“His greater living seldom cleared above £160 per annum, out of which he allowed £20 per annum to a person who had married one of his daughters. Could we on the whole fix the balance, it would easily appear whether he had been an ill husband, or careless and idle, and taken no care of his family. Let us range on the one side his income, and on the other his expenses while he has been at the top of his fortunes, taking them at the full extent:—
| “His income about £200 per annum for near forty years,[[336]] | £8000 | 0 | 0 | “Expended in sickness for above forty years, | £—————— | ||
| “Expenses in taking his livings, repairing houses, &c., | 160 | 0 | 0 | ||||
| “Rebuilding part of his house the first time, | 60 | 0 | 0 | ||||
| “Rebuilding the whole house, | 400 | 0 | 0 | ||||
| “Furnishing it, | —————— | ||||||
| “Eight children born and buried, | —————— | ||||||
| “Ten (thank God!) living, brought up, and educated, | —————— | ||||||
| “Most of the daughters put out to a way of living, | —————— | ||||||
| “To three sons for the best education I could get them in England, | —————— | ||||||
| “Attending the convocation three years, | £150 | 0 | 0 | ||||
“Let all this be balanced, and then a guess may be easily made of his sorry management.
“He can struggle with the world, but not with Providence; nor can he resist sicknesses, fires, and inundations.”[[337]]
Such was one of the last letters that Samuel Wesley ever wrote; or rather, we ought to say dictated, for such were his afflictions and weakness, that nearly the whole of it had to be written by his wife and by his second son, who penned it from his lips. It is an ample refutation of the unnatural charges brought against him by his brother; and scatters to the winds the vague ideas of all those who, in modern times, have been apt to think of Samuel Wesley as being, upon the whole, a good-hearted sort of man; but, at the same time, in some way, a spendthrift, and one who very culpably neglected the interests of his wife and family. All this is unfounded, unjust, and cruel; the result, not of research, but of indolent ignorance, which has too readily taken for granted, that which it ought, first of all, to have examined.
CHAPTER XX.
DEATH AND CHARACTER—1735.
Mr Wesley never fully recovered from the effects of the serious accident which befell him in 1731. The reader will have perceived this in the letters given in the previous chapter.

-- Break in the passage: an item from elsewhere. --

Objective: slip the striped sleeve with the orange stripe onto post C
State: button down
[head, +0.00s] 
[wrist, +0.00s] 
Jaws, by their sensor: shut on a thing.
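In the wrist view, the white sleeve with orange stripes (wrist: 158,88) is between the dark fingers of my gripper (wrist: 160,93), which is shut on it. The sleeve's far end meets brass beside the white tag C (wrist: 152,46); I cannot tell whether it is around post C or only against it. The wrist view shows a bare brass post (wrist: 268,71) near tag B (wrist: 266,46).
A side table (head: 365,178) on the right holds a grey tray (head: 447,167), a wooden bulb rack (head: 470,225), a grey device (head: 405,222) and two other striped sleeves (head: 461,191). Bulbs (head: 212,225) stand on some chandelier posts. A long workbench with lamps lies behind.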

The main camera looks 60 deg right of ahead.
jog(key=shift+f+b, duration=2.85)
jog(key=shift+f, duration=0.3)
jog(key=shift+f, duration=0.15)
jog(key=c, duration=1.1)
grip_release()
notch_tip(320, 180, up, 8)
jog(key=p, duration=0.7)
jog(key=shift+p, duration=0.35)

Mrs Wesley, writing to her son John, says, “Your father is in a very bad state of health; he sleeps little and eats less. He seems not to have any apprehension of his approaching exit, but I fear he has but a short time to live. It is with much pain and difficulty that he performs divine service on the Lord’s-day, which sometimes he is obliged to contract very much. Everybody observes his decay but himself.”[[338]]
Mr Wesley had a severe illness about the year 1733, which totally disabled him for six months. The first two sermons he preached after this affliction were from the words, “Jesus findeth him in the temple, and said unto him, Behold, thou art made whole; sin no more, lest a worse thing come unto thee,” (John v. 14.)
The last two sermons, noted in his memorandum-book, were preached at Epworth, August 18, 1734, on 1 Sam. xii. 17: “Is it not wheat harvest to-day? I will call unto the Lord,” &c. After showing that unseasonable weather, in time of harvest, is a just judgment inflicted by the hand of God for the wickedness of the people, he proceeds to address his congregation thus:—“I am afraid, nay, too well assured, that many of you have hardened your hearts as did Pharaoh; for otherwise, how came the house of God so empty here last Sunday? The people went in shameful droves to do their own ways, and find their own pleasures, and speak their own words; and left a very small flock behind them on their knees to cry mightily to God that He would have mercy upon us, that we might not perish.”[[339]]
There is no evidence that Mr Wesley preached after this. His death-bed scene was exquisitely beautiful. His sons, John and Charles, were present, and from both of them we have accounts of it.